Copy the data precisely, character for character, and leave out every picture.

───── PROVIDED DATA

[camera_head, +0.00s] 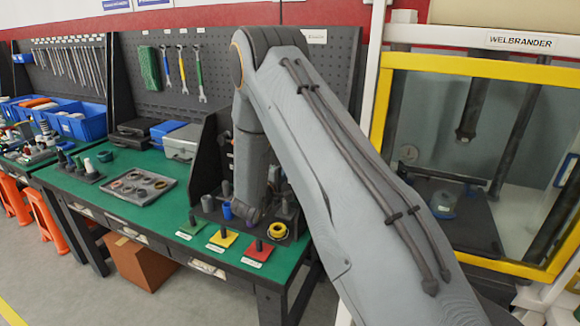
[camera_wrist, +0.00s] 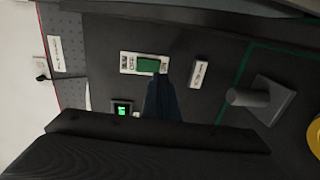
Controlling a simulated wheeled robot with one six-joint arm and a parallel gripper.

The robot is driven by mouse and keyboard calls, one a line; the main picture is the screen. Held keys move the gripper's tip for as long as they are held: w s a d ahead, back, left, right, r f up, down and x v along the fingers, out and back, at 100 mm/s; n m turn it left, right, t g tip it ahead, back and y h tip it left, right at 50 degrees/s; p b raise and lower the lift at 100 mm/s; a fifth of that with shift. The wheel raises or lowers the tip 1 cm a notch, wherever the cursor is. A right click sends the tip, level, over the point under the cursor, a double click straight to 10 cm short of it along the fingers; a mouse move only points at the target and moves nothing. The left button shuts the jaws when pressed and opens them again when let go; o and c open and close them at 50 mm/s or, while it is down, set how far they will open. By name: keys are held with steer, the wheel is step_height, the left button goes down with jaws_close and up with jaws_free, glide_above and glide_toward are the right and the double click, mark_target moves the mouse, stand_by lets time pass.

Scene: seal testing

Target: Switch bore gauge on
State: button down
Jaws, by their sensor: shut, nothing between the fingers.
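In the wrist view, a green switch (camera_wrist: 148,65) sits in a white labelled plate on a dark panel. A small square display (camera_wrist: 122,111) with lit green marks lies below and left of it. My gripper (camera_wrist: 157,82) is shut and empty, its dark fingertips at the lower right edge of the switch. I cannot tell whether they touch it. In the head view my arm reaches down to the right end of the green bench (camera_head: 150,168) and hides the switch, the display and the fingertips.
A grey peg on a square base (camera_wrist: 262,100) and a yellow ring (camera_wrist: 316,138) lie right of the fingers. In the head view, green, yellow (camera_head: 223,238) and red (camera_head: 259,250) pads line the bench's front edge. A yellow-framed machine (camera_head: 480,65) stands at right.

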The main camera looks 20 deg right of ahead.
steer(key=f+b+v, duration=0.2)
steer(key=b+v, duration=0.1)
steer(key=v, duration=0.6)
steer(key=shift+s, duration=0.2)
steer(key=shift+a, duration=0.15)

──────────

SOLUTION FOR THIS EXERCISE:
[camera_head, +0.00s] 
[camera_wrist, +0.00s] 
Controlling a simulated wheeled robot with one six-joint arm and a parallel gripper.

The robot is driven by mouse and keyboard calls, one a line; the main picture is the screen. Held keys move the gripper's tip for as long as they are held: w s a d ahead, back, left, right, r f up, down and x v along the fingers, out and back, at 100 mm/s; n m turn it left, right, t g tip it ahead, back and y h tip it left, right at 50 degrees/s; p b raise and lower the lift at 100 mm/s; a fifth of that with shift. The wheel raises or lowers the tip 1 cm a notch, wherever the cursor is. A right click sends the tip, level, over the point under the cursor, a double click straight to 10 cm short of it along the fingers; a mouse move only points at the target and moves nothing. The left button shuts the jaws when pressed and opens them again when let go; o and c open and close them at 50 mm/s or, while it is down, set how far they will open. By name: keys are held with steer, the wheel is step_height, the left button goes down with jaws_close and up with jaws_free, glide_above and glide_toward are the right and the double click, mark_target moves the mouse, stand_by lets time pass.

Scene: seal testing

Target: Switch bore gauge on
State: button down
Jaws, by their sensor: shut, nothing between the fingers.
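In the wrist view, a green switch (camera_wrist: 148,65) sits in a white labelled plate on a dark panel. A small square display (camera_wrist: 122,111) with lit green marks lies below and left of it. My gripper (camera_wrist: 157,82) is shut and empty, its dark fingertips at the lower right edge of the switch. I cannot tell whether they touch it. In the head view my arm reaches down to the right end of the green bench (camera_head: 150,168) and hides the switch, the display and the fingertips.
A grey peg on a square base (camera_wrist: 262,100) and a yellow ring (camera_wrist: 316,138) lie right of the fingers. In the head view, green, yellow (camera_head: 223,238) and red (camera_head: 259,250) pads line the bench's front edge. A yellow-framed machine (camera_head: 480,65) stands at right.

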The main camera looks 20 deg right of ahead.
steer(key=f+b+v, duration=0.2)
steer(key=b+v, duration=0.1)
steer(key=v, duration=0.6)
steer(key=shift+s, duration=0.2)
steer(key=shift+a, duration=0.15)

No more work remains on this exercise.